The second section of the race and faith manifesto addressed itself to “historical injustices” such as the legacies of slavery and colonialism. It included the call for two apologies, one directed towards black and Asian soldiers, the second for the Amritsar massacre of 1919 (though an apology for the enslavement of Africans did not feature, which I assume was an oversight). We should address reparations — as John McDonnell told a session at this year’s The World Transformed, to much applause — but we can also improve the way we present this issue, in order to bring working people, the labour movement, and our fellow socialists with us. Developing a narrative that promotes “common cause” between everyone who is struggling or dispossessed will be crucial.
This will mean working together to convince the public of the need for action — including the fabled “white working class” (often composed of white working-class people who live and love alongside their BME and migrant working-class neighbours). While many working-class communities can be described as multi-ethnic, in contrast with the abundance of mono-cultural middle- and upper-middle class neighbourhoods, the Right can still foster divisions among those communities, so optics matter. The only real publicity the race and faith manifesto attracted, aside from the antisemitism broadside, was the story about plans to teach the history of the British Empire. That proposal is important to change the way Britain sees itself, but Labour should also avoid being seen as peddling blame and guilt, talking instead of the need to achieve justice for people of all backgrounds, and laying the blame for historical injustices at the feet of the exploiting class.
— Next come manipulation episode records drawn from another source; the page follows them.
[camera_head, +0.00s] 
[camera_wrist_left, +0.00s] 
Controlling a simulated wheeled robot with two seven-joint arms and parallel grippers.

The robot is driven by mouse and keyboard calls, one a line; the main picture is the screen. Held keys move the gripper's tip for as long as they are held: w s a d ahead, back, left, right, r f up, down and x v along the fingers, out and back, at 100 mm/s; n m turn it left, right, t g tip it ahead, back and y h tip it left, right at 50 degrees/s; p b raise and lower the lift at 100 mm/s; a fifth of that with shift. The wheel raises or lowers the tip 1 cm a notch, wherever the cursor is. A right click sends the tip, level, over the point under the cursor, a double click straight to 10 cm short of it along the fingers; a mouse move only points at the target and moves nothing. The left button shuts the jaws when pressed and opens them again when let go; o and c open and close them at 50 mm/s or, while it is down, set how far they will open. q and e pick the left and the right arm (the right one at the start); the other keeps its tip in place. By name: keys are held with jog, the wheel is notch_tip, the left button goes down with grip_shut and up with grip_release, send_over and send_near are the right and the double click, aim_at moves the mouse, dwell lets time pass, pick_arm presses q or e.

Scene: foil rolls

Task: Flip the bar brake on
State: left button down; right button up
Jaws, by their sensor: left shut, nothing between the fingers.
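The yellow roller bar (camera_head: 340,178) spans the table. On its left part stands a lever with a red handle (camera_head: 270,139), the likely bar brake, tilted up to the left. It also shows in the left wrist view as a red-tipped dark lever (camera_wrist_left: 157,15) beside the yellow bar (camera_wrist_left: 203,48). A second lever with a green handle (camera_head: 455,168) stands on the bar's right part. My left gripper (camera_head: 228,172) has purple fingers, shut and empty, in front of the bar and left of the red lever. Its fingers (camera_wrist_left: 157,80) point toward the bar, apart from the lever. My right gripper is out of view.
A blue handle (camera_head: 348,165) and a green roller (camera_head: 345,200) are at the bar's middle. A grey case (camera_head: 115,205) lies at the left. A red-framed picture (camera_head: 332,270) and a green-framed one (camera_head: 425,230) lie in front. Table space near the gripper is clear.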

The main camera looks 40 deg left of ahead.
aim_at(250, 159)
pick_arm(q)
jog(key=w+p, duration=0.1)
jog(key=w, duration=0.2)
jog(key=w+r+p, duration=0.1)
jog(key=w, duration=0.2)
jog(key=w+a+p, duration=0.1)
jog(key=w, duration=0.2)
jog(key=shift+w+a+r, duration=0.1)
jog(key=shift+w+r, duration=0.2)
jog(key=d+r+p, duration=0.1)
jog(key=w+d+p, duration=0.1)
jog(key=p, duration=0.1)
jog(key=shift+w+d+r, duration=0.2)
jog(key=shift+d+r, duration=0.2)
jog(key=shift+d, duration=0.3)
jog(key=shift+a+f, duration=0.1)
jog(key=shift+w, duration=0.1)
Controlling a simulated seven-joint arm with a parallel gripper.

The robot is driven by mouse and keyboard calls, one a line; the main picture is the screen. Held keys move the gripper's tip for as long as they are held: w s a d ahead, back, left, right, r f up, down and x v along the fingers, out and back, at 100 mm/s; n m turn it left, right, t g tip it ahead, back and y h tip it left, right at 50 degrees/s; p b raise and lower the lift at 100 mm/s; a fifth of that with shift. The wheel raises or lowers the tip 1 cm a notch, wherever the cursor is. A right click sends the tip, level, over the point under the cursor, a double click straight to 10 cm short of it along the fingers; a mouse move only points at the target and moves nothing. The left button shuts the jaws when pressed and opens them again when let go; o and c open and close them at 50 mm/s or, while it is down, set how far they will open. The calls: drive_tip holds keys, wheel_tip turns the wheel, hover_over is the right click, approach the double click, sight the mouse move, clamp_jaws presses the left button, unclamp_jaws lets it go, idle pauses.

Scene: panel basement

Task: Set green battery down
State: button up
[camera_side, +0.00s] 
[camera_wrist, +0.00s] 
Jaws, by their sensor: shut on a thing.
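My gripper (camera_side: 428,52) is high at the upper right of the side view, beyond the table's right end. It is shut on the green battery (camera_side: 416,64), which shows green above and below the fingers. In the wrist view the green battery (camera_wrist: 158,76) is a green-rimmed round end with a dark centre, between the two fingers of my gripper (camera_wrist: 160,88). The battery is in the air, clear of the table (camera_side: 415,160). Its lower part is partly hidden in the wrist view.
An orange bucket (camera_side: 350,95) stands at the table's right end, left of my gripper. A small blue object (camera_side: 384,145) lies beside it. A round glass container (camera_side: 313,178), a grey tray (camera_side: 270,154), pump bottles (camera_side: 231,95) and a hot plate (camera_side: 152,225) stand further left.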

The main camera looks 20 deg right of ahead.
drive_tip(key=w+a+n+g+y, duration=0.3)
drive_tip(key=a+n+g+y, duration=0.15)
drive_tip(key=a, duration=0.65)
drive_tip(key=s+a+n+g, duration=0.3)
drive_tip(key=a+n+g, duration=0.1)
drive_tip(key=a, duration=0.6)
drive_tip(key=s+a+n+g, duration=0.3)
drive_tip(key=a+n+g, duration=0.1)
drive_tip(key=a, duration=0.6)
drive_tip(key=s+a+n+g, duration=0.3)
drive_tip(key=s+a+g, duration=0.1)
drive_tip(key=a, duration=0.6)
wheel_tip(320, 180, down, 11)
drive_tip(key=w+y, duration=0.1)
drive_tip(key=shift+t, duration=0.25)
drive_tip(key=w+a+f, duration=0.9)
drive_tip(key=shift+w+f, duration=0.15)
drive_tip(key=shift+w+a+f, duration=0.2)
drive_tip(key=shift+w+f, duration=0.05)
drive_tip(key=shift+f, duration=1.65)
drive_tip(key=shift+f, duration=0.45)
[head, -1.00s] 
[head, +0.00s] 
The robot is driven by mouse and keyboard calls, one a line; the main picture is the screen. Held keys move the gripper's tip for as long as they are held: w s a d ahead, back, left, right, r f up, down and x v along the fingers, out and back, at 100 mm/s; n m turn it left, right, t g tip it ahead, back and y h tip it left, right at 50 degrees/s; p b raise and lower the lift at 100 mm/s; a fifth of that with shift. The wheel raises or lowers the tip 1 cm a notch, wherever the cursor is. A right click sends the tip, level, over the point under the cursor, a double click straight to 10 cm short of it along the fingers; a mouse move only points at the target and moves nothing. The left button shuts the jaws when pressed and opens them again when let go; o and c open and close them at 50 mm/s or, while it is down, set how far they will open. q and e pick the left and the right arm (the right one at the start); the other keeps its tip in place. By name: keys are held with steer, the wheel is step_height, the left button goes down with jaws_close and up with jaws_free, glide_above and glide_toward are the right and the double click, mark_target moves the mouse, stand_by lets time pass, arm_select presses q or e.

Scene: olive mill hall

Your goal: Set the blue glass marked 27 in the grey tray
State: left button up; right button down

Overall, the race and faith manifesto is an important, radical document that every Labour member should read. What it lacks in depth or narrative is more than made up for in a solid set of ideas to tackle serious, deep-rooted problems of institutional racism. It is a paper that will probably make sense to civil servants. But it will have to be promoted tirelessly by the progressive movement when a Labour government takes office, in order to change our institutions so they can drive change in others.